• Data shown
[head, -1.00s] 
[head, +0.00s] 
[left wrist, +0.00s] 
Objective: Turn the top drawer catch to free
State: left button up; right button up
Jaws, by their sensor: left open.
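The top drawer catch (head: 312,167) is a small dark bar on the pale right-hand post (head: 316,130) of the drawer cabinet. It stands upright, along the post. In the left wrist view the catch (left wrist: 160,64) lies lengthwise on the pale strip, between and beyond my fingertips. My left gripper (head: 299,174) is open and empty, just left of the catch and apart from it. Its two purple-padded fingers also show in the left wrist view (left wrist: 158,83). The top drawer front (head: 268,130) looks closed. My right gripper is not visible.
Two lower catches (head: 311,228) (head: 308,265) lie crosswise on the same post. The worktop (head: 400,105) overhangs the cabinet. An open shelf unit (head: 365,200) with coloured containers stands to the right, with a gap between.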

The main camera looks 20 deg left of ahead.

• Task to carry out
Produce an exact repeat of the lines from the one containing "State: left button up; right button up" through the last line of the data, and nothing more.

• Exercise solution
State: left button up; right button up
Jaws, by their sensor: left open.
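The top drawer catch (head: 312,167) is a small dark bar on the pale right-hand post (head: 316,130) of the drawer cabinet. It stands upright, along the post. In the left wrist view the catch (left wrist: 160,64) lies lengthwise on the pale strip, between and beyond my fingertips. My left gripper (head: 299,174) is open and empty, just left of the catch and apart from it. Its two purple-padded fingers also show in the left wrist view (left wrist: 158,83). The top drawer front (head: 268,130) looks closed. My right gripper is not visible.
Two lower catches (head: 311,228) (head: 308,265) lie crosswise on the same post. The worktop (head: 400,105) overhangs the cabinet. An open shelf unit (head: 365,200) with coloured containers stands to the right, with a gap between.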

The main camera looks 20 deg left of ahead.

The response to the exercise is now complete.